Records for this task:
↓

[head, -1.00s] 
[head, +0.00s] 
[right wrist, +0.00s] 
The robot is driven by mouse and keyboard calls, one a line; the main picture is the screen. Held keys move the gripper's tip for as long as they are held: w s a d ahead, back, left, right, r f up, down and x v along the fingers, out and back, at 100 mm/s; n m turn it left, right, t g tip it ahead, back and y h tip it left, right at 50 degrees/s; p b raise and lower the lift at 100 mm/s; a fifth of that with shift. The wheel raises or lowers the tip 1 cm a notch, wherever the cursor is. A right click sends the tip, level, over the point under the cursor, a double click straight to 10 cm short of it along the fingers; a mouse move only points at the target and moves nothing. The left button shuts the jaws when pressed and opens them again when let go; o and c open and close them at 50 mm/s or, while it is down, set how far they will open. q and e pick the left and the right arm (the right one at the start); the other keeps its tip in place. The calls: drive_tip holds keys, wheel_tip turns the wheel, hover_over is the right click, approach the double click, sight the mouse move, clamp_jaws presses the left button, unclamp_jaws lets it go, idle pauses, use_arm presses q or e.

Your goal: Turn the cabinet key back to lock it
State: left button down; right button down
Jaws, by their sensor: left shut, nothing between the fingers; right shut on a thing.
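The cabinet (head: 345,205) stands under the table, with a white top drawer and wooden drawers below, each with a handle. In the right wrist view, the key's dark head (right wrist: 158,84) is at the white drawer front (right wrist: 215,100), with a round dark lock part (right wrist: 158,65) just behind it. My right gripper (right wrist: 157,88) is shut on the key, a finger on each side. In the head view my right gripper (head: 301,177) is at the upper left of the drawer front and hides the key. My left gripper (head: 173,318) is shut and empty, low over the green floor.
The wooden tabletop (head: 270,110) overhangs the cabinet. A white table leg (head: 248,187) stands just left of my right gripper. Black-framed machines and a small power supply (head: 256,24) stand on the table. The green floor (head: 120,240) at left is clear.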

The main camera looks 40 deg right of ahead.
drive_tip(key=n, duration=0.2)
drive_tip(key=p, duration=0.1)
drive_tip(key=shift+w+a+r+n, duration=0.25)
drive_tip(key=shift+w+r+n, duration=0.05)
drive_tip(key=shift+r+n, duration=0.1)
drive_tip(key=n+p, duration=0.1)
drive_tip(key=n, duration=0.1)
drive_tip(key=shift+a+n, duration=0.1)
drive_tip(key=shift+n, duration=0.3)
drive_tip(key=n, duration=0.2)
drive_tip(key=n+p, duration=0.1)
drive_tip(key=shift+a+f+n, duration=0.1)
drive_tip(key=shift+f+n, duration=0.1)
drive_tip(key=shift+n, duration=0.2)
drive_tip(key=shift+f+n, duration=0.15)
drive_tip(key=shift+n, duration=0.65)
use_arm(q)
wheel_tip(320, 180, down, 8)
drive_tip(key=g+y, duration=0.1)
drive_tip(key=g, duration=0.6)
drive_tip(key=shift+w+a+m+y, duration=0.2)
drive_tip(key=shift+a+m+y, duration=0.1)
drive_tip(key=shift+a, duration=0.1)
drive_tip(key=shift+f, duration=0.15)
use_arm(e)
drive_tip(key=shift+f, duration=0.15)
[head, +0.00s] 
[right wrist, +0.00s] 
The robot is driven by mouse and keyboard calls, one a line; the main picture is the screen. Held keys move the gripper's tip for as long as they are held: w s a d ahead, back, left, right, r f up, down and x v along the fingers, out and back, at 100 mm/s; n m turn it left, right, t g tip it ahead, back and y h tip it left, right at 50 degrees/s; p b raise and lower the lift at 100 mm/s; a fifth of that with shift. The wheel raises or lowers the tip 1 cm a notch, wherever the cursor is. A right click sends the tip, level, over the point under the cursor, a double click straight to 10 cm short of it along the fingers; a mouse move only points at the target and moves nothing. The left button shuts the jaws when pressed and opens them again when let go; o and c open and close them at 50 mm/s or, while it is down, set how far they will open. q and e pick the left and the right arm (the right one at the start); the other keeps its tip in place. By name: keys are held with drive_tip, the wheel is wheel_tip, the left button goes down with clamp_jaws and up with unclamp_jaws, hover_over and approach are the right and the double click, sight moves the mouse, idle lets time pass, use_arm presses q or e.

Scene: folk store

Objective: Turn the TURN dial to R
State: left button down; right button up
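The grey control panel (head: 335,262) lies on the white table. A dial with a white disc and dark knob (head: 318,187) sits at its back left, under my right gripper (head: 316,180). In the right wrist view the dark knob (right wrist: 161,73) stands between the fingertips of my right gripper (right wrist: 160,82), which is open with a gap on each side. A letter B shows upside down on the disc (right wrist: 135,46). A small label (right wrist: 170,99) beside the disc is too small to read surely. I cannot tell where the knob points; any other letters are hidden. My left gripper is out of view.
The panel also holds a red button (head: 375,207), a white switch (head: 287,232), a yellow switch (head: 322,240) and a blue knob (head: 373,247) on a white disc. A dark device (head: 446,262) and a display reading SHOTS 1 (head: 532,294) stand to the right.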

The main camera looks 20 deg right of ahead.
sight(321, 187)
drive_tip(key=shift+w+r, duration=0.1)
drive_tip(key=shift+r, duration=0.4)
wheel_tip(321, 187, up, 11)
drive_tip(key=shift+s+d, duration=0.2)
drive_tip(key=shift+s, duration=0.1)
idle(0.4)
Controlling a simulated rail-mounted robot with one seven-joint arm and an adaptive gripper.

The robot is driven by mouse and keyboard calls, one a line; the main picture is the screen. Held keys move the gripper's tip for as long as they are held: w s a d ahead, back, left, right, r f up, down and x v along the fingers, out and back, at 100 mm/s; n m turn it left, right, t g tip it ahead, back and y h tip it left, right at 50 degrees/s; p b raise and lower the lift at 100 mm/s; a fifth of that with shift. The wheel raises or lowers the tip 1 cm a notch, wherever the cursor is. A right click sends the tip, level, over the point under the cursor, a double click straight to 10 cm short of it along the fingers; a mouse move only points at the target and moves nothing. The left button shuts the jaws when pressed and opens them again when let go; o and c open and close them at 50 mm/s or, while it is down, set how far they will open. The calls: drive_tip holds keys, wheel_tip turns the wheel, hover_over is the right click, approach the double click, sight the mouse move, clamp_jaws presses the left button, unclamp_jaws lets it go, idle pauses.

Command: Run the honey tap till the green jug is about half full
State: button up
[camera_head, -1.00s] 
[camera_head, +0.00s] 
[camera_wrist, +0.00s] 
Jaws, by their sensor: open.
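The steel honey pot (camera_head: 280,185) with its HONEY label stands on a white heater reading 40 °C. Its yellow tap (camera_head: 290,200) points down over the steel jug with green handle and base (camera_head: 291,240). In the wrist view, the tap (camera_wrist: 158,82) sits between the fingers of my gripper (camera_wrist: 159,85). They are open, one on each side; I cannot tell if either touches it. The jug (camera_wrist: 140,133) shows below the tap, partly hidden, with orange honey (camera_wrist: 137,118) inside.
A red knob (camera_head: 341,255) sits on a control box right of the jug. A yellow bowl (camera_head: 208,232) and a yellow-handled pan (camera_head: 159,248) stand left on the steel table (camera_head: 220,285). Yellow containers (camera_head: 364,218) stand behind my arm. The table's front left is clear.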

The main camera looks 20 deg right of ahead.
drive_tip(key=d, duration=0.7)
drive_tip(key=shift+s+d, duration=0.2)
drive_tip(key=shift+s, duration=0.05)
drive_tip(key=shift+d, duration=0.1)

↑

What is needed:
Exact output of every entry is required.

Response to this task:
[head, -1.00s] 
[head, +0.00s] 
[right wrist, +0.00s] 
The robot is driven by mouse and keyboard calls, one a line; the main picture is the screen. Held keys move the gripper's tip for as long as they are held: w s a d ahead, back, left, right, r f up, down and x v along the fingers, out and back, at 100 mm/s; n m turn it left, right, t g tip it ahead, back and y h tip it left, right at 50 degrees/s; p b raise and lower the lift at 100 mm/s; a fifth of that with shift. The wheel raises or lowers the tip 1 cm a notch, wherever the cursor is. A right click sends the tip, level, over the point under the cursor, a double click straight to 10 cm short of it along the fingers; a mouse move only points at the target and moves nothing. The left button shuts the jaws when pressed and opens them again when let go; o and c open and close them at 50 mm/s or, while it is down, set how far they will open. q and e pick the left and the right arm (the right one at the start); the other keeps its tip in place. The calls: drive_tip holds keys, wheel_tip turns the wheel, hover_over is the right click, approach the double click, sight the mouse move, clamp_jaws presses the left button, unclamp_jaws lets it go, idle pauses, use_arm presses q or e.

Your goal: Turn the cabinet key back to lock it
State: left button down; right button down
Jaws, by their sensor: left shut, nothing between the fingers; right shut on a thing.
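The cabinet (head: 345,205) stands under the table, with a white top drawer and wooden drawers below, each with a handle. In the right wrist view, the key's dark head (right wrist: 158,84) is at the white drawer front (right wrist: 215,100), with a round dark lock part (right wrist: 158,65) just behind it. My right gripper (right wrist: 157,88) is shut on the key, a finger on each side. In the head view my right gripper (head: 301,177) is at the upper left of the drawer front and hides the key. My left gripper (head: 173,318) is shut and empty, low over the green floor.
The wooden tabletop (head: 270,110) overhangs the cabinet. A white table leg (head: 248,187) stands just left of my right gripper. Black-framed machines and a small power supply (head: 256,24) stand on the table. The green floor (head: 120,240) at left is clear.

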The main camera looks 40 deg right of ahead.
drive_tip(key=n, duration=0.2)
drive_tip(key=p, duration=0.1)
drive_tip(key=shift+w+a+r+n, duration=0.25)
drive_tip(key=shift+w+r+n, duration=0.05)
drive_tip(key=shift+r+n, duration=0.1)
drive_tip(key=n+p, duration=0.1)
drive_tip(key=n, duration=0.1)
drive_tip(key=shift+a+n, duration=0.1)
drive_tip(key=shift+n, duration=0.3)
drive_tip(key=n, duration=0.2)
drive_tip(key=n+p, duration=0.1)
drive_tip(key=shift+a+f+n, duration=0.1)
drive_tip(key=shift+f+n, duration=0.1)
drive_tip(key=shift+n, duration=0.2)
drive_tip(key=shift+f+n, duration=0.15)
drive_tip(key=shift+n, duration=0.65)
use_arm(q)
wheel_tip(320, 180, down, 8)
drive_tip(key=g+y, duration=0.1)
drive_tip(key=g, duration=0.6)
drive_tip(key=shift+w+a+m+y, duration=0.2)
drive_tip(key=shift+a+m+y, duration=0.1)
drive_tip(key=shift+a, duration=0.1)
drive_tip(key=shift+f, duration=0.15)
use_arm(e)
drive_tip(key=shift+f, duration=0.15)
[head, +0.00s] 
[right wrist, +0.00s] 
The robot is driven by mouse and keyboard calls, one a line; the main picture is the screen. Held keys move the gripper's tip for as long as they are held: w s a d ahead, back, left, right, r f up, down and x v along the fingers, out and back, at 100 mm/s; n m turn it left, right, t g tip it ahead, back and y h tip it left, right at 50 degrees/s; p b raise and lower the lift at 100 mm/s; a fifth of that with shift. The wheel raises or lowers the tip 1 cm a notch, wherever the cursor is. A right click sends the tip, level, over the point under the cursor, a double click straight to 10 cm short of it along the fingers; a mouse move only points at the target and moves nothing. The left button shuts the jaws when pressed and opens them again when let go; o and c open and close them at 50 mm/s or, while it is down, set how far they will open. q and e pick the left and the right arm (the right one at the start); the other keeps its tip in place. By name: keys are held with drive_tip, the wheel is wheel_tip, the left button goes down with clamp_jaws and up with unclamp_jaws, hover_over and approach are the right and the double click, sight moves the mouse, idle lets time pass, use_arm presses q or e.

Scene: folk store

Objective: Turn the TURN dial to R
State: left button down; right button up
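The grey control panel (head: 335,262) lies on the white table. A dial with a white disc and dark knob (head: 318,187) sits at its back left, under my right gripper (head: 316,180). In the right wrist view the dark knob (right wrist: 161,73) stands between the fingertips of my right gripper (right wrist: 160,82), which is open with a gap on each side. A letter B shows upside down on the disc (right wrist: 135,46). A small label (right wrist: 170,99) beside the disc is too small to read surely. I cannot tell where the knob points; any other letters are hidden. My left gripper is out of view.
The panel also holds a red button (head: 375,207), a white switch (head: 287,232), a yellow switch (head: 322,240) and a blue knob (head: 373,247) on a white disc. A dark device (head: 446,262) and a display reading SHOTS 1 (head: 532,294) stand to the right.

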The main camera looks 20 deg right of ahead.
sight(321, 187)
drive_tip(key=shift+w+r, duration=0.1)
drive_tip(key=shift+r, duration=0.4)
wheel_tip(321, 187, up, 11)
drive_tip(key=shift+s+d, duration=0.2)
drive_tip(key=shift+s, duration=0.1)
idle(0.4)
Controlling a simulated rail-mounted robot with one seven-joint arm and an adaptive gripper.

The robot is driven by mouse and keyboard calls, one a line; the main picture is the screen. Held keys move the gripper's tip for as long as they are held: w s a d ahead, back, left, right, r f up, down and x v along the fingers, out and back, at 100 mm/s; n m turn it left, right, t g tip it ahead, back and y h tip it left, right at 50 degrees/s; p b raise and lower the lift at 100 mm/s; a fifth of that with shift. The wheel raises or lowers the tip 1 cm a notch, wherever the cursor is. A right click sends the tip, level, over the point under the cursor, a double click straight to 10 cm short of it along the fingers; a mouse move only points at the target and moves nothing. The left button shuts the jaws when pressed and opens them again when let go; o and c open and close them at 50 mm/s or, while it is down, set how far they will open. The calls: drive_tip holds keys, wheel_tip turns the wheel, hover_over is the right click, approach the double click, sight the mouse move, clamp_jaws presses the left button, unclamp_jaws lets it go, idle pauses.

Command: Run the honey tap till the green jug is about half full
State: button up
[camera_head, -1.00s] 
[camera_head, +0.00s] 
[camera_wrist, +0.00s] 
Jaws, by their sensor: open.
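The steel honey pot (camera_head: 280,185) with its HONEY label stands on a white heater reading 40 °C. Its yellow tap (camera_head: 290,200) points down over the steel jug with green handle and base (camera_head: 291,240). In the wrist view, the tap (camera_wrist: 158,82) sits between the fingers of my gripper (camera_wrist: 159,85). They are open, one on each side; I cannot tell if either touches it. The jug (camera_wrist: 140,133) shows below the tap, partly hidden, with orange honey (camera_wrist: 137,118) inside.
A red knob (camera_head: 341,255) sits on a control box right of the jug. A yellow bowl (camera_head: 208,232) and a yellow-handled pan (camera_head: 159,248) stand left on the steel table (camera_head: 220,285). Yellow containers (camera_head: 364,218) stand behind my arm. The table's front left is clear.

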The main camera looks 20 deg right of ahead.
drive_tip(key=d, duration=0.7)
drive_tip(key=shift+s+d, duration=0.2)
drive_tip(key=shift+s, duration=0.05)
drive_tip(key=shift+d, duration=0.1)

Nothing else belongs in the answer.